Soundtracks are integral to the overall feel of a television series. The music in BBC’s Peaky Blinders has left such an impression on viewers that it even spawned a music festival earlier this year, demonstrating how stylistic details convey mood in storytelling.
Warning: this article contains minor plot details from Seasons 1 to 4 of Peaky Blinders. However, it does not include spoilers from the recently aired Season 5.
“They’re still not playing it,” I grumble as the opening credits take up the screen.
It’s a Sunday night and I’m watching the Season 5 finale of Peaky Blinders with my siblings. In this case, the “it” refers to Nick Cave and the Bad Seeds’ brooding “Red Right Hand”, the theme song for the BBC television show starring Cillian Murphy and Helen McCrory.
It seems my indignation is here to stay, as the show producers appear to have abandoned the use of “Red Right Hand” altogether in the later seasons. In Season 1, I could always depend on the track’s clipped tones to signal my absorption back into early 20th century Birmingham. By Season 3, however, we started getting covers of the song instead of the original. And now in Season 5, we’ve lost the Red Right Hand altogether. It’s become so strongly associated with the show that it feels disorienting not to hear it at the start of each episode, which is a testament to one aspect of Peaky Blinders I can never stop thinking about: the music.
The curation of a soundtrack, especially during montages and in the opening and closing credits of a television show, can drastically transform how a story comes across. Through music we receive guidance on how to feel when watching: the selected songs convey emotion, which in turn sets the tone for a scene. I’m sure I’m biased because my music taste consists primarily of modern alternative rock, but I’ve always felt that Peaky Blinders nails it on the music front. Tracks are hard-hitting when they need to be in order to illustrate the gritty underbelly of Birmingham in the 1910s, 20s, and now 30s.
Take this scene, for example, in which Tommy Shelby (played by Irish actor Cillian Murphy) attempts to carry out a murder, set to “Bad Habits” by The Last Shadow Puppets.
Today, an official Peaky Blinders soundtrack is being released, with music spanning the series’ five-season run so far.
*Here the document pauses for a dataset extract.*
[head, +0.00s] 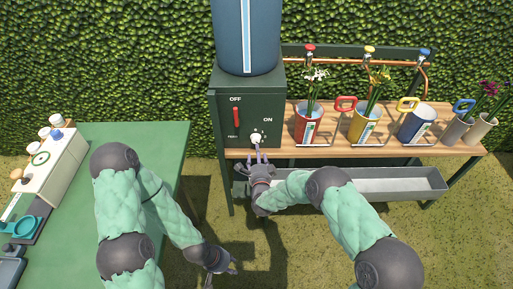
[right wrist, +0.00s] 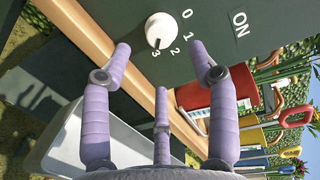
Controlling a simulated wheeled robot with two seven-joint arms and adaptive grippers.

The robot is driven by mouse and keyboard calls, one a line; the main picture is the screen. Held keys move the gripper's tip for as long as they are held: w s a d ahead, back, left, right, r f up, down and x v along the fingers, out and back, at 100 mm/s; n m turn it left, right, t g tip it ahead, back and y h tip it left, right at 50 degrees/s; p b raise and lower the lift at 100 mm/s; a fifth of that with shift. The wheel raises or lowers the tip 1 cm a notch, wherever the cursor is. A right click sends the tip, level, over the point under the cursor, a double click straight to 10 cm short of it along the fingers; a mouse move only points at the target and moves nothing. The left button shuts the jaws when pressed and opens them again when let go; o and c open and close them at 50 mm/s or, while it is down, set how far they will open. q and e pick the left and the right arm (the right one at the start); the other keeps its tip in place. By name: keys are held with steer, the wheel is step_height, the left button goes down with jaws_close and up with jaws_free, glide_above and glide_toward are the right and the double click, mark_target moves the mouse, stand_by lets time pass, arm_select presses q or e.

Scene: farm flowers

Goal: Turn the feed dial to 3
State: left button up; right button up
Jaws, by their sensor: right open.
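The feed dial is a white round knob (head: 256,138) on the lower front of a dark green box (head: 224,100) under a blue tank. In the right wrist view the knob (right wrist: 160,31) has the marks 0, 1, 2 and 3 along one side. My right gripper (head: 258,152) is just below the knob in the head view. Its purple fingers (right wrist: 163,75) are spread, with the knob beyond and between their tips, apart from them. My left gripper (head: 222,274) hangs low over the grass, and its jaws are too small to judge.
A red switch (head: 236,117) sits left of the dial. A wooden shelf (head: 385,150) to the right holds red (head: 308,124), yellow (head: 364,124) and blue (head: 416,124) pails. A grey trough (head: 400,184) runs below. A green table (head: 110,140) stands at left.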

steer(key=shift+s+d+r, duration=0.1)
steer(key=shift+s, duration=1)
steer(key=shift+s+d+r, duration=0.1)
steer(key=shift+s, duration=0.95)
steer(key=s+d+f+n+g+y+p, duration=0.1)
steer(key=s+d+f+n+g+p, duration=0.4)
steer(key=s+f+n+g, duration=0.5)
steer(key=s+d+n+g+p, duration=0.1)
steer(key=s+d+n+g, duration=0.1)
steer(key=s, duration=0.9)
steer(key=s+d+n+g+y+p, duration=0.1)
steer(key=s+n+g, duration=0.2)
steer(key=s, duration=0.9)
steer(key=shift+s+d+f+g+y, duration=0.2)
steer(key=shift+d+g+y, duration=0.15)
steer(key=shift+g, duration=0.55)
Musicians such as Queens of the Stone Age, Arctic Monkeys, Royal Blood, Frank Carter and the Rattlesnakes, The White Stripes, David Bowie, Radiohead, Anna Calvi, and Black Sabbath have been featured on the show and likewise on the soundtrack. The series balances edgy hard rock with softer, more languid choices to illustrate vulnerability; the result is endearingly human.
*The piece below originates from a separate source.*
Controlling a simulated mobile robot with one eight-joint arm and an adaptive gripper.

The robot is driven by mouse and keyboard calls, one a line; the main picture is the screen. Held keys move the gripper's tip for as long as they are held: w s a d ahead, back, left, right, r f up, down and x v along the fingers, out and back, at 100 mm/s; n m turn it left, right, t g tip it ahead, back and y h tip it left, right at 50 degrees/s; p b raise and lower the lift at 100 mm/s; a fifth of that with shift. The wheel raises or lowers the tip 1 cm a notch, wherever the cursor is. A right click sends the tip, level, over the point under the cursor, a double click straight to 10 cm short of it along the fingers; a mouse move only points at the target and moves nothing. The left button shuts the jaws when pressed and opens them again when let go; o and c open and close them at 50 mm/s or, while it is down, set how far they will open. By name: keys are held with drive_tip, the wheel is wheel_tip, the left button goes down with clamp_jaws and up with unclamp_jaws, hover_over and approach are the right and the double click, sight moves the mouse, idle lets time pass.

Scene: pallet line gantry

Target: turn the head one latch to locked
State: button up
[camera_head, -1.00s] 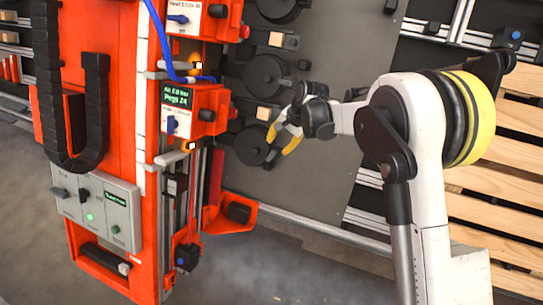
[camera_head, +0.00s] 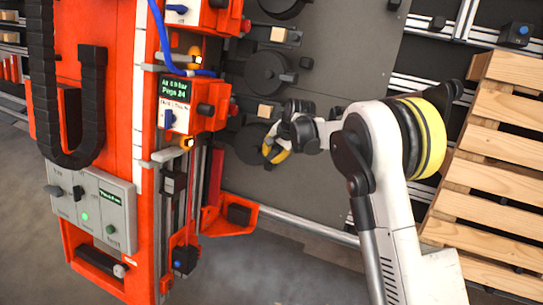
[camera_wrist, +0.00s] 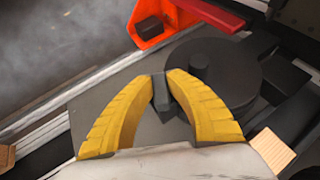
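The lowest dark round latch (camera_head: 250,143) is on the grey plate, to the right of the lower red head (camera_head: 208,108). In the wrist view its disc (camera_wrist: 215,78) has a round knob on top. My gripper (camera_head: 272,151) is at the right side of this disc. In the wrist view its yellow fingertips (camera_wrist: 165,76) are close together on either side of a dark upright handle (camera_wrist: 161,97), which fills the gap. The fingers hide part of the handle. The small head label is too blurred to read surely.
More dark round latches, one of them here (camera_head: 265,70), and small wooden blocks (camera_head: 268,112) are on the plate above. A red bracket (camera_head: 232,218) and a metal rail lie below. A wooden pallet (camera_head: 500,150) stands at right. A blue hose runs down the red frame.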

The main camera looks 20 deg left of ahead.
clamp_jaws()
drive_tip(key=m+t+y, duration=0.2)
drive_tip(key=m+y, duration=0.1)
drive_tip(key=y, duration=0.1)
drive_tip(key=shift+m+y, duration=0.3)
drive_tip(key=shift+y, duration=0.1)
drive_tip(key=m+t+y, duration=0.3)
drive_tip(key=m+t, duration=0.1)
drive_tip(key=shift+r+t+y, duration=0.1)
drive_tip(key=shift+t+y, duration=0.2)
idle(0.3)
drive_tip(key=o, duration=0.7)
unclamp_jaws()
“The Peaky Blinders story and the music we use are twins, born at the same time. It would be difficult to imagine most of the pivotal moments without the soundtrack.”
Steven Knight, Creator
In many instances, the music drives the action forward in Peaky Blinders. It’s often used to drown out the rest of the sound, building suspense and capturing the tone of any given scene. The tracks are well-selected as tools of characterization, such as in Arthur Shelby’s attack on Luca Changretta’s men in Season 4. Frank Carter and the Rattlesnakes’ “Devil Inside of Me” is overpoweringly apt, but we also know Arthur isn’t unilaterally bad – his internal struggles are laid bare with the help of the soundtrack.
As if that weren’t enough, this past September saw a music festival crop up as another means of hyping the new season: The Legitimate Peaky Blinders Festival. A lineup of artists whose music was played in the television series was (flat)capped off with secret special guest Liam Gallagher of Oasis fame (or rather, notoriety). Fans dressed up in their best tweeds and three-piecers to attend the festival in none other than Birmingham, the home of the historic gang both in real life and in the series.
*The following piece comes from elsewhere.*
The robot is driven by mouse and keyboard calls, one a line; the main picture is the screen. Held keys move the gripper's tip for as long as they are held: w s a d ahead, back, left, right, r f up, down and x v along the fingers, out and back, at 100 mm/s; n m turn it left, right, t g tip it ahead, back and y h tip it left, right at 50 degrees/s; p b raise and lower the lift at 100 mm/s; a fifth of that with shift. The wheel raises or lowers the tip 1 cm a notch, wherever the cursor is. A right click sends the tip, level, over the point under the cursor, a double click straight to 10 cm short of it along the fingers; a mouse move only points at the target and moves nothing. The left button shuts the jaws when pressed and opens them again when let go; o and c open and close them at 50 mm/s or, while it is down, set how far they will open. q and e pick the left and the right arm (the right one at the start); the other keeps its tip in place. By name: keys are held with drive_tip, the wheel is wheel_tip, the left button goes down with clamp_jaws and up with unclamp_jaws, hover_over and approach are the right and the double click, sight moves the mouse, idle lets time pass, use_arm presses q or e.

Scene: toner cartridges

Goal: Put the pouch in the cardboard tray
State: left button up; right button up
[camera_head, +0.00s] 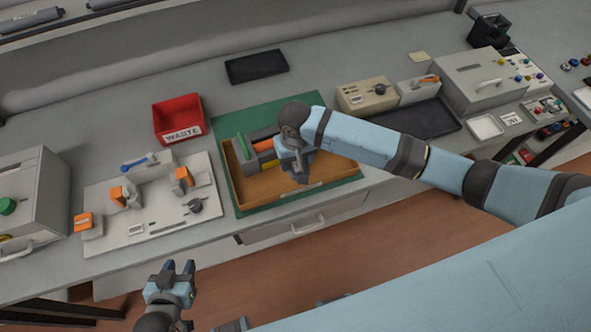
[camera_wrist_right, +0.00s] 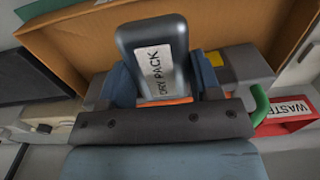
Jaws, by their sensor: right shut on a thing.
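The pouch (camera_wrist_right: 153,62), a dark rounded pack labelled "DRY PACK", is between the fingers of my right gripper (camera_wrist_right: 163,82) in the right wrist view. The gripper is shut on it. In the head view my right gripper (camera_head: 297,172) is over the cardboard tray (camera_head: 238,191); the pouch cannot be made out there. The brown tray wall (camera_wrist_right: 85,42) shows behind the pouch in the wrist view. Whether the pouch touches the tray floor cannot be told. My left gripper (camera_head: 179,268) is open and empty, in front of the bench.
The tray stands on a green mat (camera_head: 309,100) and holds a grey cartridge with orange and yellow parts (camera_head: 264,146) and a green-handled item (camera_head: 242,145). A red waste bin (camera_head: 178,118) is behind left, a white fixture board (camera_head: 150,213) left, a tan box (camera_head: 367,95) right.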

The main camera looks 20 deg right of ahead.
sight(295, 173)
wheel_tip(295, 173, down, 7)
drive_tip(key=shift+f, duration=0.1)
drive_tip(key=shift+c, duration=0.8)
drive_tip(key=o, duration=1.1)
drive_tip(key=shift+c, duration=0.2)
“You just know when a song is ‘Peaky’. The artists are outsiders. They have resisted the tyranny of the mainstream, shall we say?”
Cillian Murphy
If you’d told me that a television series had enough weight behind it to justify an immersive music festival, I’d never have believed it – but it really did happen, with cast members present. The organizers even hired hundreds of actors to start brawls onsite amidst the live performances of musicians who had one thing in common – being on Peaky Blinders.

I’m not sure what this tells us about how people in the United Kingdom and beyond have adopted the historic Peaky Blinders as part of popular culture today. Perhaps it’s a sort of touchstone of working class British culture, and a recognizable one at that, given the show’s popularity. Either way, I sure am glad that a real-life history has been reanimated and acknowledged with such vigor through artistic interpretation, and aided by a killer soundtrack. Yes, the Peaky Blinders were a real gang, and a terrifying one at that. Yet the television series and its corresponding music has put the story on the radar in a strangely favourable way – by order of the Peaky Blinders.